··· Records provided

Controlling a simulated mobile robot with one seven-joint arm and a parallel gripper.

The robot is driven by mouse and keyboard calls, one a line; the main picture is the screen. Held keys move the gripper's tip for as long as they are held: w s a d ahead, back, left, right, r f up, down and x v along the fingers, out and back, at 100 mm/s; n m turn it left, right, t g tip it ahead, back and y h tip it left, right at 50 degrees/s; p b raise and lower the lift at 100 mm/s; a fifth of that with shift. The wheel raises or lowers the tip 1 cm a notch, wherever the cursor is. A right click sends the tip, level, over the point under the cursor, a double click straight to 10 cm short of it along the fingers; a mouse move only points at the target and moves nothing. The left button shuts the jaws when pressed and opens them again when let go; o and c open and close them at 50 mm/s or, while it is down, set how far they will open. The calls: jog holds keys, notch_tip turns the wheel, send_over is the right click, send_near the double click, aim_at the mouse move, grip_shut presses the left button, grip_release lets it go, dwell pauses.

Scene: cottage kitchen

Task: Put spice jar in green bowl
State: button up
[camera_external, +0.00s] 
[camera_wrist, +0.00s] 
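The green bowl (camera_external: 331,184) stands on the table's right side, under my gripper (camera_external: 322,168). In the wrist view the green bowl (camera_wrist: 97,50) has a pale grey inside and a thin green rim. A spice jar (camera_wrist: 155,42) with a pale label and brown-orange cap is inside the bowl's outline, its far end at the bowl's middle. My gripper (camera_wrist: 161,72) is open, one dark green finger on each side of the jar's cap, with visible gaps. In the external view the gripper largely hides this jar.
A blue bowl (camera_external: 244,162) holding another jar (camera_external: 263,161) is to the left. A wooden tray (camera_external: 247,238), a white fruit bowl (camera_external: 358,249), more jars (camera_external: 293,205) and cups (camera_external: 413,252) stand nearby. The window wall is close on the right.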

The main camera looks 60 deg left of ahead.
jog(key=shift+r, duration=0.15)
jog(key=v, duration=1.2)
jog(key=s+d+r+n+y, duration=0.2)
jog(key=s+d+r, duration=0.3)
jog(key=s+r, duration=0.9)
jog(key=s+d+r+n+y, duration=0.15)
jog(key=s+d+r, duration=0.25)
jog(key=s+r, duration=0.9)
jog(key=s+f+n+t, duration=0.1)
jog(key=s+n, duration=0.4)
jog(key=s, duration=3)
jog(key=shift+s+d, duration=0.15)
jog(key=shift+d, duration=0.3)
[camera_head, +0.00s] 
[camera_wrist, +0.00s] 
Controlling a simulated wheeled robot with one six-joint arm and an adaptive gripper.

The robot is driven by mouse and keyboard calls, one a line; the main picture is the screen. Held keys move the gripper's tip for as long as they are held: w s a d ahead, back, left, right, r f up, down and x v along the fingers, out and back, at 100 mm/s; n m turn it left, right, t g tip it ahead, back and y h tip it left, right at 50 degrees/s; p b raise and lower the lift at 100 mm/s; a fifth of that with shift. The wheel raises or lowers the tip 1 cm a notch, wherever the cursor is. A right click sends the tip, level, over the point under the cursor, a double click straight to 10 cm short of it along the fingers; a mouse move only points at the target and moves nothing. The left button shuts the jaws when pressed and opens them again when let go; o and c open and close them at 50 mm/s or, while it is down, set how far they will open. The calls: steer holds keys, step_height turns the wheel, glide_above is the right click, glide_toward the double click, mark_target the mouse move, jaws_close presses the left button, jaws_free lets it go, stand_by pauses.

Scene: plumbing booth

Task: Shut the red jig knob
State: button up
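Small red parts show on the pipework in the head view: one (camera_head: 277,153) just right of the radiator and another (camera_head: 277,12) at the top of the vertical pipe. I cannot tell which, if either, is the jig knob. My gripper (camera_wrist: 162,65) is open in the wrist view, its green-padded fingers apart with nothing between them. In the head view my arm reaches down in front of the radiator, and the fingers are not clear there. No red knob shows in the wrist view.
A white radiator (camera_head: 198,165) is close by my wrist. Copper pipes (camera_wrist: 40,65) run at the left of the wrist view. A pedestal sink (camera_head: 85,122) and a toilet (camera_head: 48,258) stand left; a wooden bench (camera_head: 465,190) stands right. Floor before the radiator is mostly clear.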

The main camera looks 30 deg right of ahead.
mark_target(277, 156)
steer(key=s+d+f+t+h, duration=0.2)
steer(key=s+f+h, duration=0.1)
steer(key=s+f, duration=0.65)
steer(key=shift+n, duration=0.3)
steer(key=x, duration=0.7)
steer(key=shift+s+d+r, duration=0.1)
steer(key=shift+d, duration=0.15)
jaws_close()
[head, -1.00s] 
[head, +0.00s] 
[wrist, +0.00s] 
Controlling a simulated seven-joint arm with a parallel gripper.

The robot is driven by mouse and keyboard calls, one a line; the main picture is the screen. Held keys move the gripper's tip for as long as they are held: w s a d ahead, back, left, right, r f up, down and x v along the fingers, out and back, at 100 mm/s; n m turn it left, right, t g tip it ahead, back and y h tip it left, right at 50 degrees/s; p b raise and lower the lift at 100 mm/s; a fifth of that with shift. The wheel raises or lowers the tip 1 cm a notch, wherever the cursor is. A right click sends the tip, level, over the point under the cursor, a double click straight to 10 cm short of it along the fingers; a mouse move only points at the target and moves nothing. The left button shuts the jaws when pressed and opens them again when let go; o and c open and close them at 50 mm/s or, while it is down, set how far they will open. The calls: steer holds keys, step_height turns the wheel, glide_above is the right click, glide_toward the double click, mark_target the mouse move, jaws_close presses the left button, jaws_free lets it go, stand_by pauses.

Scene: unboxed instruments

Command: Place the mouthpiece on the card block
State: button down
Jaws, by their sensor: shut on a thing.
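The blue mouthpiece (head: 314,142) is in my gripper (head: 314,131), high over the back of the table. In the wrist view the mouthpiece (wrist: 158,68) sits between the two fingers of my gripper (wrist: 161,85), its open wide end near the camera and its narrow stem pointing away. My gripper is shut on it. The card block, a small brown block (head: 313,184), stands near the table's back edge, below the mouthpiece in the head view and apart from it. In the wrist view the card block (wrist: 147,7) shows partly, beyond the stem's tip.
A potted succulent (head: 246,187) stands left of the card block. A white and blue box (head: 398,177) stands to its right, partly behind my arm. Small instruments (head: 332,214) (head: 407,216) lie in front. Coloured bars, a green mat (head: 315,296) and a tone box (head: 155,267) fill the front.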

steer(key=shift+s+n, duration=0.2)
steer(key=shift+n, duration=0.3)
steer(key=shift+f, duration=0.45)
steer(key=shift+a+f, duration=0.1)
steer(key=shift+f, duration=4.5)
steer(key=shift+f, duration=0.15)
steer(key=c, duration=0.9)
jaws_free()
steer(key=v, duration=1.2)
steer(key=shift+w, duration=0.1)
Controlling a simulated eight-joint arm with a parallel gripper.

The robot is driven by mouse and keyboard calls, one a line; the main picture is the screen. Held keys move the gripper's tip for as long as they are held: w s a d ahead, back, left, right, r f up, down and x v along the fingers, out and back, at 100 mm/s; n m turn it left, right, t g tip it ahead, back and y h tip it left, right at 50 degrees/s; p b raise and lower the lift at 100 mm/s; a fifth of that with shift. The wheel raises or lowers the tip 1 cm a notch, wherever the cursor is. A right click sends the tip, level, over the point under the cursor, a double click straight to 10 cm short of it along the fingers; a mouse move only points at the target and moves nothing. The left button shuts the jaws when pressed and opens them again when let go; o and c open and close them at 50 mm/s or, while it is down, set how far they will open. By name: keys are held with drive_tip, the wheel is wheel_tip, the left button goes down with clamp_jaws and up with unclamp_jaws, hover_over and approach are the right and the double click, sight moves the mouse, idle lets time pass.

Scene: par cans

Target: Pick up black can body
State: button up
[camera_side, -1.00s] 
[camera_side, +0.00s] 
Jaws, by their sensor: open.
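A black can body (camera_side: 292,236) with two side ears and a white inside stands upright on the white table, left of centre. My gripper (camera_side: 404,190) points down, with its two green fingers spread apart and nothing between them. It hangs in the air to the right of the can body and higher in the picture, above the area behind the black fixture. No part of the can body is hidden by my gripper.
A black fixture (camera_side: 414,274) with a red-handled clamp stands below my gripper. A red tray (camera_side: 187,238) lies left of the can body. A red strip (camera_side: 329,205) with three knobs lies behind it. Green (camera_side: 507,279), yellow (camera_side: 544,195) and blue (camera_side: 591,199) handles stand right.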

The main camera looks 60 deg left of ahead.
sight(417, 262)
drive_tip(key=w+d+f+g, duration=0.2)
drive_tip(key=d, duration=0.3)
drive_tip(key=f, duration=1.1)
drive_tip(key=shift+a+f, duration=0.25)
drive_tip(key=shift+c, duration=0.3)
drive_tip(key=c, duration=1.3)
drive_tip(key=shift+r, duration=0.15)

······

- Work to be completed
Beginning at the line that holds "Scene: par cans", reproduce each line of the records above down to and including the last one.

- The answer
Scene: par cans

Target: Pick up black can body
State: button up
[camera_side, -1.00s] 
[camera_side, +0.00s] 
Jaws, by their sensor: open.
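A black can body (camera_side: 292,236) with two side ears and a white inside stands upright on the white table, left of centre. My gripper (camera_side: 404,190) points down, with its two green fingers spread apart and nothing between them. It hangs in the air to the right of the can body and higher in the picture, above the area behind the black fixture. No part of the can body is hidden by my gripper.
A black fixture (camera_side: 414,274) with a red-handled clamp stands below my gripper. A red tray (camera_side: 187,238) lies left of the can body. A red strip (camera_side: 329,205) with three knobs lies behind it. Green (camera_side: 507,279), yellow (camera_side: 544,195) and blue (camera_side: 591,199) handles stand right.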

The main camera looks 60 deg left of ahead.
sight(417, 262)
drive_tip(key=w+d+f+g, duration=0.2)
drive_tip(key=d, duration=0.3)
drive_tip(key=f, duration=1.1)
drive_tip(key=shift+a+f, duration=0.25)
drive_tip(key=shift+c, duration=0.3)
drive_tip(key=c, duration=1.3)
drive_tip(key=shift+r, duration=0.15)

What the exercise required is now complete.